Hacker News new | ask | show | jobs
by torchous 3257 days ago
Any thoughts on adding DOIs? It's a complex subject wrt versioning, in particular (new DOI per version? How to keep track?). It would help tremendously with the academic community; for the bean counting.
2 comments

The package name + hash is an implicit DOI. What if we added web support for it so that users could https://quiltdata.com/packages/USER/PKG?doi=SOME_HASH ?
Yes, but it's not globally recognizable. that's why doi's are standardized through ISO https://www.doi.org/ Internally you could implement a DOI->HASH mapping, but a quilt hash isn't going to help in the reference list of a paper (if you're lucky you can copy'n'paste it. How do you know where to go? What happens if your package organization changes internally and so forth.
This is more than adequate. DOIs are simply redirects. It's up to the data owner to point the DOI at whatever resource contains the data. If a DOI is registered, it can be pointed to the quilt URL.

You can take it a step further and either integrate with a DOI provider or become one yourself and integrate the registration process within your api or create command line tools.

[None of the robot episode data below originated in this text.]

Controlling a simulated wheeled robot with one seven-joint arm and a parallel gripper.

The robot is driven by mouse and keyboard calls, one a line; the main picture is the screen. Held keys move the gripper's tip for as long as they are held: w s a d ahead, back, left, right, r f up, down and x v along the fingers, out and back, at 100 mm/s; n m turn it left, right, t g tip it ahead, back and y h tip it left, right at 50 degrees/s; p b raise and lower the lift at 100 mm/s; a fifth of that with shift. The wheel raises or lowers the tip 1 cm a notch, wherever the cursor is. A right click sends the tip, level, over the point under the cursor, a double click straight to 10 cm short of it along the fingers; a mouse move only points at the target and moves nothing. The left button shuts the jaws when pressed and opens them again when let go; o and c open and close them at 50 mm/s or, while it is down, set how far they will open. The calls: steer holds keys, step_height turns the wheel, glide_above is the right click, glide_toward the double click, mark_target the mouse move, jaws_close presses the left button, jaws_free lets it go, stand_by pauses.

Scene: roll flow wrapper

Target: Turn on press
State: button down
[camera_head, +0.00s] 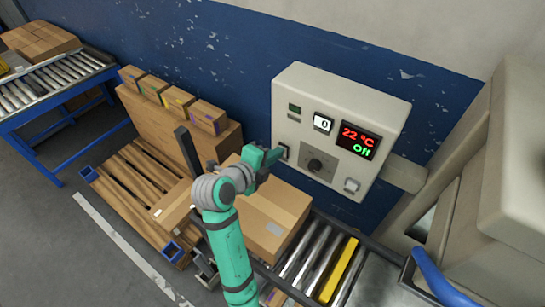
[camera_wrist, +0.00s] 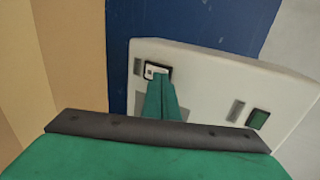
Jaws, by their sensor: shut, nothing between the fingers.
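A beige control panel (camera_head: 301,90) is mounted on the blue wall in the head view. It also shows in the wrist view (camera_wrist: 205,75). Its display (camera_head: 358,141) reads "22 °C" in red and "Off" in green. A small switch (camera_head: 285,148) sits at the panel's lower left; in the wrist view it is a dark-framed switch (camera_wrist: 151,70) with a white face. My teal gripper (camera_head: 276,154) is shut and empty, its tips at the switch. In the wrist view the fingertips (camera_wrist: 161,77) overlap the switch's lower edge; whether they touch it I cannot tell.
The panel also has a counter (camera_head: 323,123) reading "0", a dark knob (camera_head: 316,165), a light button (camera_head: 351,185) and a dark green indicator (camera_head: 294,108). Below are a cardboard box (camera_head: 280,205) and a roller conveyor (camera_head: 312,250). A beige machine (camera_head: 510,160) stands at right.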

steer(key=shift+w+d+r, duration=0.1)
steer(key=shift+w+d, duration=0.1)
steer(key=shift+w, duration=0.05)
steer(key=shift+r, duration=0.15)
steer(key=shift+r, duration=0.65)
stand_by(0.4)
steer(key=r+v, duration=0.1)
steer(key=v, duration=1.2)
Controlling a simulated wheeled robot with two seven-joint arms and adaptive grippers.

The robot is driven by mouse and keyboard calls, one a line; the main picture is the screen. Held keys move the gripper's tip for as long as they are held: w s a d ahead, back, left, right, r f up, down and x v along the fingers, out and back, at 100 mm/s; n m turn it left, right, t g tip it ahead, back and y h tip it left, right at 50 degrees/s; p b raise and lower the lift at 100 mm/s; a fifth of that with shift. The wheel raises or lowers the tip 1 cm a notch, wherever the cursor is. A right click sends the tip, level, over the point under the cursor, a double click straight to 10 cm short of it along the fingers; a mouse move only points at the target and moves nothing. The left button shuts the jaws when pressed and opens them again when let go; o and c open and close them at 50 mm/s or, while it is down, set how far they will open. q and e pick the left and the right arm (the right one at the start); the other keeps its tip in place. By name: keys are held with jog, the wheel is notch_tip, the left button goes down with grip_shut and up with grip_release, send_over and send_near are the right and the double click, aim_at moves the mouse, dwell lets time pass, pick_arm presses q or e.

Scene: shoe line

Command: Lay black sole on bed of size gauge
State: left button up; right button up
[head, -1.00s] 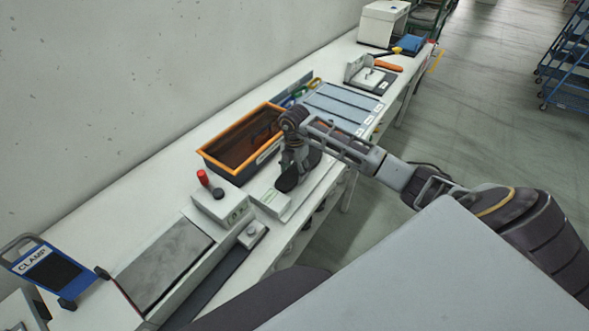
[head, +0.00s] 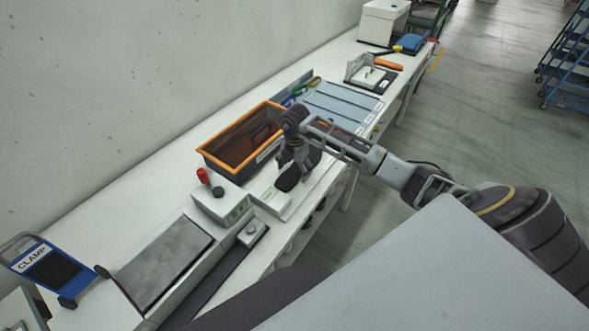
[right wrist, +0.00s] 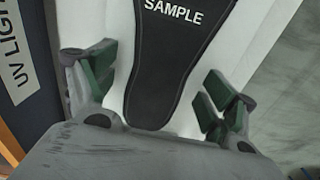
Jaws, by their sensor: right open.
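The black sole (head: 287,182) lies on the white bed of the size gauge (head: 268,196), partly hidden under my right gripper in the head view. In the right wrist view the sole (right wrist: 168,60) is dark, with white "SAMPLE" lettering, and lies lengthwise along the pale bed (right wrist: 122,45). My right gripper (head: 294,172) is just over the sole. In the right wrist view its green-padded fingers (right wrist: 160,88) are apart, one on each side of the sole, with bed showing between them and its edges. My left gripper is not in view.
An orange-rimmed dark bin (head: 208,158) stands behind the gauge, against the wall side. A grey box with a red knob (head: 222,203) stands left of it. A grey slotted tray (head: 345,103) is beyond my right arm. A blue CLAMP frame (head: 45,268) is at front left.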

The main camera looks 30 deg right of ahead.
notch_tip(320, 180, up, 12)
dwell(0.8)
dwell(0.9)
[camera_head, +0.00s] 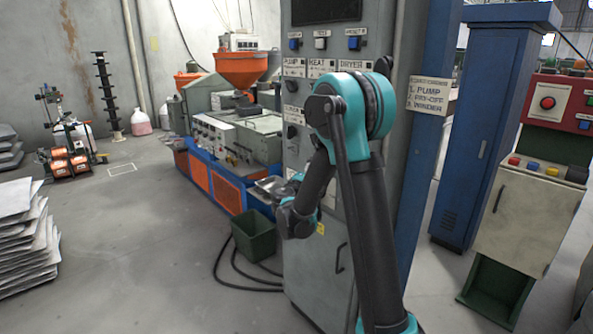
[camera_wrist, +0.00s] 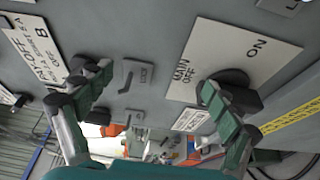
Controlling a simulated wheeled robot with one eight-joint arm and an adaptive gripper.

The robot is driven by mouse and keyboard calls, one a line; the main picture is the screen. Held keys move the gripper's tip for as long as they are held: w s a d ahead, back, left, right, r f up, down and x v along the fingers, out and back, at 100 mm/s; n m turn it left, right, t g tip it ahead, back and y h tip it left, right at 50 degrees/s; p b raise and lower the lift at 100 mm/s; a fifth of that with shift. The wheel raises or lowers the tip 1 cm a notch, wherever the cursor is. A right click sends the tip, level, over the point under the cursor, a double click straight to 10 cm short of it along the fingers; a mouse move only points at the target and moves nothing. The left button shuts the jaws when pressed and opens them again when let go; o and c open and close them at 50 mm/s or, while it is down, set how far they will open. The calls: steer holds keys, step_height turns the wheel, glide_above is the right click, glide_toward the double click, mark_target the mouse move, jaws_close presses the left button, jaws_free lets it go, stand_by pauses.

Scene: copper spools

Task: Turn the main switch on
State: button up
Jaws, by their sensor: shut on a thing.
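The main switch (camera_wrist: 249,92) is a black rotary knob on a white plate (camera_wrist: 205,60) marked MAIN, OFF and ON, at the right of the wrist view. The exact grip is hard to see. In the head view my arm bends down in front of the grey cabinet (camera_head: 305,270), and the switch is hidden.
Another lettered plate (camera_wrist: 35,50) lies left of the fingers. A green bin (camera_head: 254,236) and black cables stand on the floor by the cabinet. A blue cabinet (camera_head: 487,120) is to the right. Open floor lies to the left.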

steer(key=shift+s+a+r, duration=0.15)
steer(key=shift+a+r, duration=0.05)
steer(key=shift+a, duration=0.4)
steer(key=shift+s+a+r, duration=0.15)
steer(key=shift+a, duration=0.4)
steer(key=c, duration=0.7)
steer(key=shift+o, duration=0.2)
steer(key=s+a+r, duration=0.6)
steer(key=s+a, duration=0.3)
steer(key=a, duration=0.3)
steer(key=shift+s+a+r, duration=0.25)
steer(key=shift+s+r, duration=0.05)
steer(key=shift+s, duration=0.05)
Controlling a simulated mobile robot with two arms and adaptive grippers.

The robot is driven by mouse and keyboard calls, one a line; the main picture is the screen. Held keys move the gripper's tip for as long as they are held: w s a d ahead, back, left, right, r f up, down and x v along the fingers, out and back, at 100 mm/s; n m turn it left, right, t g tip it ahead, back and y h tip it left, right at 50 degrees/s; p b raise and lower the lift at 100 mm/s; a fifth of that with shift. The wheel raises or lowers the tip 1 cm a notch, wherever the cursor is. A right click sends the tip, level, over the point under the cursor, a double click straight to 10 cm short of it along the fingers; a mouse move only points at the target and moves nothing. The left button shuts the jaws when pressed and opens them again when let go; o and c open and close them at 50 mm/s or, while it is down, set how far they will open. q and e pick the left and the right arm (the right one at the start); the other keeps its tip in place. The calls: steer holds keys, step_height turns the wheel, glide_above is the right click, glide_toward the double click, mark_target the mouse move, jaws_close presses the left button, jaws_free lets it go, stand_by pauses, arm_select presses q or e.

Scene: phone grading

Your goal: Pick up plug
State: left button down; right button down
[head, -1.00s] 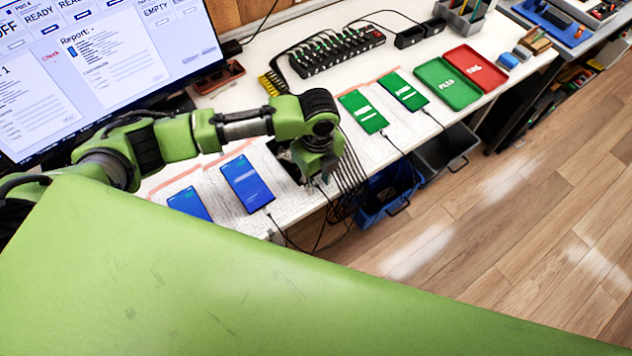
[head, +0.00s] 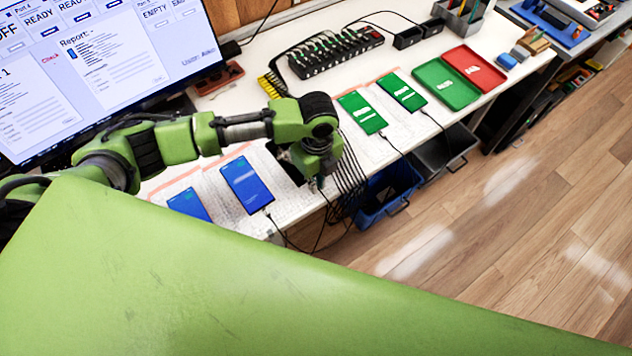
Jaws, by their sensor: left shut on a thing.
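My left gripper (head: 318,180) points down at the front edge of the white table, right of the blue-screen phones. It is shut on the plug, which is too small and too covered by the gripper to make out clearly. A thin dark cable (head: 325,208) hangs down from just below the fingers. A dark phone (head: 284,162) lies partly hidden under my left wrist. Two blue-screen phones, one (head: 246,184) nearer the gripper and one (head: 188,204) farther left, lie on white mats. My right gripper is not in view.
Two green-screen phones (head: 362,114) (head: 402,92) with cables lie to the right. A green tray (head: 447,85) and a red tray (head: 476,68) stand beyond them. A black multi-port hub (head: 335,52) is behind. Several black cables hang by the gripper. A blue bin (head: 388,194) is below the table.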

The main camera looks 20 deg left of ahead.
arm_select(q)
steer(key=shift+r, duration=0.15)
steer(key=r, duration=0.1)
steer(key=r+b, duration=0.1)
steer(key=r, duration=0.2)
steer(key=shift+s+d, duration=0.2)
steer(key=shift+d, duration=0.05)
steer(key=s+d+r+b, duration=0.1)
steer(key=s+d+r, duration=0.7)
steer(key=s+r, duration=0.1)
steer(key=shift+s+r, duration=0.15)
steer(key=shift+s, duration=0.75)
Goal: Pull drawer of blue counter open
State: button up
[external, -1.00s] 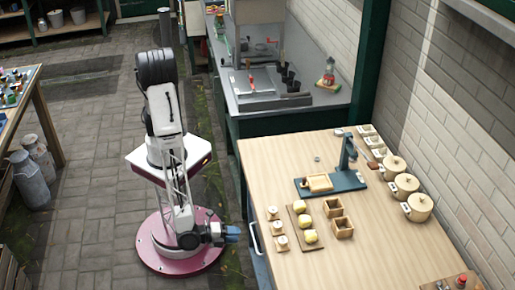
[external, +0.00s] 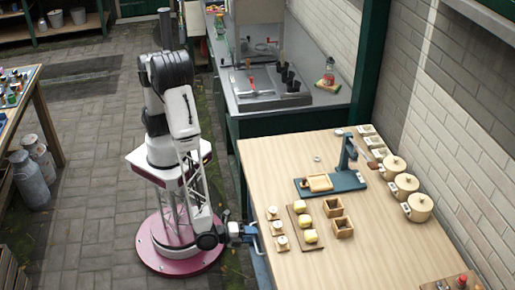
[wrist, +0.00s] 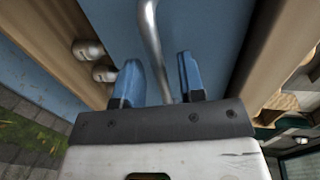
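The blue counter has a pale wooden top (external: 385,255) and a blue front, seen as a narrow strip in the external view. In the wrist view the blue front panel (wrist: 215,35) fills the upper middle. A curved metal drawer handle (wrist: 152,40) stands off this panel. My gripper (wrist: 158,78) is open, with its two blue fingers on either side of the handle and visible gaps to it. In the external view my gripper (external: 250,232) is at the counter's left edge, hiding most of the handle. I see no opened drawer.
A blue press-like stand (external: 345,180), wooden boxes (external: 333,207), a board with yellow lumps (external: 310,236) and lidded pots (external: 393,166) stand on the counter top. A grey sink counter (external: 300,112) is behind. Paved floor (external: 85,190) left of my base is clear.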

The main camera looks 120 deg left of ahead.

Good suggestion! From what we've heard from academic users, they'll want a DOI for a specific version, e.g., data from a particular paper or journal article. Any thing else we should watch out for?
It's problematic when data publisher != data user/paper writer. I'm not familiar enough with DOI minting and therefore don't know what issues DOI generation on large scales for miniscule changes in the data might bring. Ultimately, if I make data openly available the worst case is that every change to the data requires a new DOI as I don't know how many people have downloaded earlier versions and not published on those yet / don't care about my added cleaning (or think it's wrong). I haven't done it in a while, but github's collaboration with Zenodo results in a zip file hosted there. Obviously, that reduces the amount of DOIs created but it's not great. As soon as my code changes, and someone uses that version in a paper, they'll use the old DOI. Potentially resulting in not reproducible results. The same is true for data. On the researcher side, you may end up with 100s of DOIs, each with zero-few citations. Also not great. A happy medium might be to leave it to the data generator to create DOIs for set versions, and drop anyone trying to resolve the DOI on a landing page that provides links to that original version and any updates since (maybe indicating later releases that have DOIs attached separately). Certainly would make me as data user / supplier happy.
Thanks for describing the problem. That's really interesting. We can certainly aggregate counts of downloads and installs across versions in Quilt. I'll definitely look into providing DOIs within Quilt and see if it's something we can do.